I had to dig the bigger holes, and the holes in the tougher parts of the soil (which is mostly this gooey clay stuff, except when its rock hard clay stuff). I put in edging and border fencing (okay, that was my idea), dug more holes, built and put in an arbor (this involved renting an auger for the 3' deep holes), dug more holes, weeded, dug more holes, put in a misting watering system for the new vegetable garden, dug more holes…

And to think my folks paid for 6 years of college so I could avoid heavy manual labor. Oy.

Have I mentioned we made a special trip down our old ranch so she could pick up some ancient implements to set plants on and around? And an old iron bedstead? Or the coal-burning stove our neighbor let us have as long we we would pick it up? Which weighed more than an old Volkswagen?
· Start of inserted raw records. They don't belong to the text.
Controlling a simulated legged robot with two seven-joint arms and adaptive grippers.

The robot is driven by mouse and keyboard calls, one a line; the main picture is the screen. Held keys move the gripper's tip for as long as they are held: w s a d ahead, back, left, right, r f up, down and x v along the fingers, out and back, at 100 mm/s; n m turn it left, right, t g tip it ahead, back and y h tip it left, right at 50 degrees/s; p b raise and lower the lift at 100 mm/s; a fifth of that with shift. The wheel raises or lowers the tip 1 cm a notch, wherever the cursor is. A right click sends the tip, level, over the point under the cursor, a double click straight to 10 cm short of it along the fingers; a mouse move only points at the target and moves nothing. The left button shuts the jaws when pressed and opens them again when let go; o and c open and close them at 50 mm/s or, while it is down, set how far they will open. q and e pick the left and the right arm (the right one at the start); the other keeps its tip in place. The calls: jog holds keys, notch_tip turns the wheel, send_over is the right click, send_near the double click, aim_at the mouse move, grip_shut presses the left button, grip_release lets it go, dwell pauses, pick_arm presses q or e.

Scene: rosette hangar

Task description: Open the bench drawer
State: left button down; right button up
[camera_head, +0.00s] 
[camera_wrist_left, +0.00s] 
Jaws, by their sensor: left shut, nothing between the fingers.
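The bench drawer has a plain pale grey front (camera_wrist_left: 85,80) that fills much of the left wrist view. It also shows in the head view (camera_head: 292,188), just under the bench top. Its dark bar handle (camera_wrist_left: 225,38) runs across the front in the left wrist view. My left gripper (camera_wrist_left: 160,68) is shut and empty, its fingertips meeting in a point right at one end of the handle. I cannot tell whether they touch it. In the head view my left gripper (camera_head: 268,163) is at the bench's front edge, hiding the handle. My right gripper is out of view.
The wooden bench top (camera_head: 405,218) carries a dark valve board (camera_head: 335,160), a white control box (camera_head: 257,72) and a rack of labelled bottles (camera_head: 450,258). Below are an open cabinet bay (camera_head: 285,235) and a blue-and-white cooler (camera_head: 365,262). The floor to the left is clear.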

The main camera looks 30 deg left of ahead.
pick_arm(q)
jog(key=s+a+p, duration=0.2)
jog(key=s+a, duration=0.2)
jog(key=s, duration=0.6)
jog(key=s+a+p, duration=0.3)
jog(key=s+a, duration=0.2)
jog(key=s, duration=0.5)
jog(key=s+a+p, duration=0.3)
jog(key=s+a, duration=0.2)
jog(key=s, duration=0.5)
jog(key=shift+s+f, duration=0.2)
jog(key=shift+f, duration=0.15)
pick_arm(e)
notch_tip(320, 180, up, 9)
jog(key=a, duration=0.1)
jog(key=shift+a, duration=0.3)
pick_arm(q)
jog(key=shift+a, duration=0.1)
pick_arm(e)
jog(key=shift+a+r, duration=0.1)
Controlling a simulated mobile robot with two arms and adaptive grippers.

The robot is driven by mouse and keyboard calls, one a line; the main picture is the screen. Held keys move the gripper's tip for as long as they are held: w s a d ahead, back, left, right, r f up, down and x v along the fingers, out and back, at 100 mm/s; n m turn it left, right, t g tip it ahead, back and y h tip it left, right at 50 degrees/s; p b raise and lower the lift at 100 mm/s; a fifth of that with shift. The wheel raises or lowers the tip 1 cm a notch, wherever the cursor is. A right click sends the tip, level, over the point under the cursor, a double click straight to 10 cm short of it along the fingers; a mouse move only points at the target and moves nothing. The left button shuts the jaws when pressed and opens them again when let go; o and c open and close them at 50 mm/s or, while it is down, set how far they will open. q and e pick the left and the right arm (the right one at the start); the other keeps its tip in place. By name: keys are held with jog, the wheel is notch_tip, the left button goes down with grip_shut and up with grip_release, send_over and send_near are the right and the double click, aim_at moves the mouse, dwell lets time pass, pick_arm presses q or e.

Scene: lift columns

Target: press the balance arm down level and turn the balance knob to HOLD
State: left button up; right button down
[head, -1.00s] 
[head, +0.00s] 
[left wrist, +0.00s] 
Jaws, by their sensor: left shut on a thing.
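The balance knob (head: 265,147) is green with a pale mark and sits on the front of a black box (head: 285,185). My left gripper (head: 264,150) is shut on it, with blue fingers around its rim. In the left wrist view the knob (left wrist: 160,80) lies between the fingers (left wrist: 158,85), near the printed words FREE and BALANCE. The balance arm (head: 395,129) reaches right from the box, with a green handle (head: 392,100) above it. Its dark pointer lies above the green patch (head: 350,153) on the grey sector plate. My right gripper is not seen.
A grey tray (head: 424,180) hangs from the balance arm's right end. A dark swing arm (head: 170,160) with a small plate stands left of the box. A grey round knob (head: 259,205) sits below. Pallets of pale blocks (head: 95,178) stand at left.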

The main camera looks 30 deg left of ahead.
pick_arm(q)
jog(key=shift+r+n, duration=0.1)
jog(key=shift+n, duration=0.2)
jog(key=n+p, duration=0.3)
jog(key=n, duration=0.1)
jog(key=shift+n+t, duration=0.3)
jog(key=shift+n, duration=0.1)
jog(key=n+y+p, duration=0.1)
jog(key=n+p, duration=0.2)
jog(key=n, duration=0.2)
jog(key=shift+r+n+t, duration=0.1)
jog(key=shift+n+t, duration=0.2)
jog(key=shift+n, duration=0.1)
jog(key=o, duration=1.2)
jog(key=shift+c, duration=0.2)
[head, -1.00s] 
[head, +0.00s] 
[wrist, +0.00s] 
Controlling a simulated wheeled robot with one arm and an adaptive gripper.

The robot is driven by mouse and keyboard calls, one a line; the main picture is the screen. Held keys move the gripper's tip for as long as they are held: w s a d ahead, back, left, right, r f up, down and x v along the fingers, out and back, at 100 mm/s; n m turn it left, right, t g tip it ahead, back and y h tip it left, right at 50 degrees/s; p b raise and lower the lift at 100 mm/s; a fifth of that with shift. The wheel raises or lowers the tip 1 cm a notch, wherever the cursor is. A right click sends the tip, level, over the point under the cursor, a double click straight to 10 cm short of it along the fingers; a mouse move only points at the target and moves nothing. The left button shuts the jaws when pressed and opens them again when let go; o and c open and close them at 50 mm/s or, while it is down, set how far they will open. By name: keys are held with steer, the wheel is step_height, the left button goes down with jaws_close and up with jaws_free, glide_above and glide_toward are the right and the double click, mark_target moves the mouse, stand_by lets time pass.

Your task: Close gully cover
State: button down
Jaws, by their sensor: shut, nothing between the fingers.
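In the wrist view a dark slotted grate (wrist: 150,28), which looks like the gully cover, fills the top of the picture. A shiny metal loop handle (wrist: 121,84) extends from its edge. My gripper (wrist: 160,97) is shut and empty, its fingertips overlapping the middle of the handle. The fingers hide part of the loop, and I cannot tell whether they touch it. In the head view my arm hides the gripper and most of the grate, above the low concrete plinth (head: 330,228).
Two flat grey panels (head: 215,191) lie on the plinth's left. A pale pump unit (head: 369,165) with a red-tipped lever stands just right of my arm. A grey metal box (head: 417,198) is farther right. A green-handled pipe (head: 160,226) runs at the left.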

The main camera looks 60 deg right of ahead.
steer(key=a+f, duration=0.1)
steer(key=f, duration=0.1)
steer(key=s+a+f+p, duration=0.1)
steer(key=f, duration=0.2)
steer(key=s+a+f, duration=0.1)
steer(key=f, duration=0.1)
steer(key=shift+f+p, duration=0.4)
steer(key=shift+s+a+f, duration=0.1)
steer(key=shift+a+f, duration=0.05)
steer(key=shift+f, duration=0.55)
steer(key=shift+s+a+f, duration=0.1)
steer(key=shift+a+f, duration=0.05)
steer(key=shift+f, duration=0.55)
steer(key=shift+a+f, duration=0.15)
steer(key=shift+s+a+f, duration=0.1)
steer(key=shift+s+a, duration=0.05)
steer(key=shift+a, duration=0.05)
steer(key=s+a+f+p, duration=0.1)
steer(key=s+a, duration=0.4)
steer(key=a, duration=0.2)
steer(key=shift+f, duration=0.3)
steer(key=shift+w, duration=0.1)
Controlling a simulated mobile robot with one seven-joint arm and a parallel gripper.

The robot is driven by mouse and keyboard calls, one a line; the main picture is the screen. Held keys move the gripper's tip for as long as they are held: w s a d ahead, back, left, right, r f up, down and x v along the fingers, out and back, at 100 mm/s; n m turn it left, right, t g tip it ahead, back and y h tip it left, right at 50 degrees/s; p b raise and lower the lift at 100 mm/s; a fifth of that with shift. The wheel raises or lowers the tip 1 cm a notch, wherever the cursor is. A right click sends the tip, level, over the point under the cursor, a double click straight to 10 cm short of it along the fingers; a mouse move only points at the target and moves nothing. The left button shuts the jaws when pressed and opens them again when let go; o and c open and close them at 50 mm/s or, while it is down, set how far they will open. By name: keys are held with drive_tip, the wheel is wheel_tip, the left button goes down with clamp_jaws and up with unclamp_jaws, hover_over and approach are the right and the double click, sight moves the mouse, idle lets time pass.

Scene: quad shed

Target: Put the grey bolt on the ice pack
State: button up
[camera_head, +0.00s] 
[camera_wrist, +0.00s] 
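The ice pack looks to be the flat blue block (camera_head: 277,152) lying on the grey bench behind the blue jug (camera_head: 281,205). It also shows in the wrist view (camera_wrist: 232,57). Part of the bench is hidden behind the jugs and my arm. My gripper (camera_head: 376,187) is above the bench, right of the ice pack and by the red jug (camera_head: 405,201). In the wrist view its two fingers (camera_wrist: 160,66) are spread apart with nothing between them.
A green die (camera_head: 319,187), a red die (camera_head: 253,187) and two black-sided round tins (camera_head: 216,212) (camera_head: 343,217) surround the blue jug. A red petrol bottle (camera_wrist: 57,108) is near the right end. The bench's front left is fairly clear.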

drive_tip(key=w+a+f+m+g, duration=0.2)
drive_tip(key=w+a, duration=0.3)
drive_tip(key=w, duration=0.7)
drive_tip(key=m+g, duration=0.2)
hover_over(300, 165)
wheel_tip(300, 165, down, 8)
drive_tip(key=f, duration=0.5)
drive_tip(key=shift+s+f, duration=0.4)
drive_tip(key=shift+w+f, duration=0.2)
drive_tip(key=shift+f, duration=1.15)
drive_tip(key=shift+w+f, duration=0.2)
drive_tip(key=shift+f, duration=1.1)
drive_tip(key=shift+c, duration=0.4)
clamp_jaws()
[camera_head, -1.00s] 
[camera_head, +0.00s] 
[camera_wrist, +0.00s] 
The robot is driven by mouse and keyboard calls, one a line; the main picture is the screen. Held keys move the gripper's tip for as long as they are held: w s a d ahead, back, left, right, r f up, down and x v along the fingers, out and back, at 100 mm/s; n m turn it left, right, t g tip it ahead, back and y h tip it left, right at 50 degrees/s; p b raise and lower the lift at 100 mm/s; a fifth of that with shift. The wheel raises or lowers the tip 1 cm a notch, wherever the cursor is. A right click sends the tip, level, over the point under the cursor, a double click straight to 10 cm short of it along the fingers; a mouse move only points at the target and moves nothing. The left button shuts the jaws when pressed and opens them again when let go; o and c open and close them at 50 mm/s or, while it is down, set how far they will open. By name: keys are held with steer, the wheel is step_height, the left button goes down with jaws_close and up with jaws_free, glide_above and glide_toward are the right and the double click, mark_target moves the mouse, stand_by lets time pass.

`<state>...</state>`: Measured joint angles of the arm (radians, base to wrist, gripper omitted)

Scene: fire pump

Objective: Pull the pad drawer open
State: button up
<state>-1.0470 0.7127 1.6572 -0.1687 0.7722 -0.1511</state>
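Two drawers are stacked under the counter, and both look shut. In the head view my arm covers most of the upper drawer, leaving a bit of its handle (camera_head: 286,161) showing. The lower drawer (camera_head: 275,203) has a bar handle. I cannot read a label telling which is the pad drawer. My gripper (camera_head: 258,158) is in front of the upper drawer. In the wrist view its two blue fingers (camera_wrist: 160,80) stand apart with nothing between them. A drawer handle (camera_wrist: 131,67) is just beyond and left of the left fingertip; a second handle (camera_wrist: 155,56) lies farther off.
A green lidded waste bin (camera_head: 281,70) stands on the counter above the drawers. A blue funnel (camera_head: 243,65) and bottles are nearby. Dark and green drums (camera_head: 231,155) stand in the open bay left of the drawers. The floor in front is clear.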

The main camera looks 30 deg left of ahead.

Then there were these "hypertufa" planters we made out of concrete and peat moss and stuff…Okay, actually, they looked pretty cool. But still!

Oh yeah, those injuries I spoke of. They were a wrenched foot and bruised tailbone. I got them -- wait for it--digging a hole. I was working on a slope near the curb, and when I shoved down on the shovel with my weight to force it into the tough soil, the shovel blade hit a rock or something and jammed. My foot slipped off and I lost my balance, but not before giving my body a good push up and back, towards the asphalt. Yeah, it hurt a lot. My butt was sore for two or three days…

Well. With all that, I have to say, it does look nice. We get a lot of compliments from people walking by. It does help when I'm nursing my latest contusion to hear someone say "I just love what you've done to this yard!"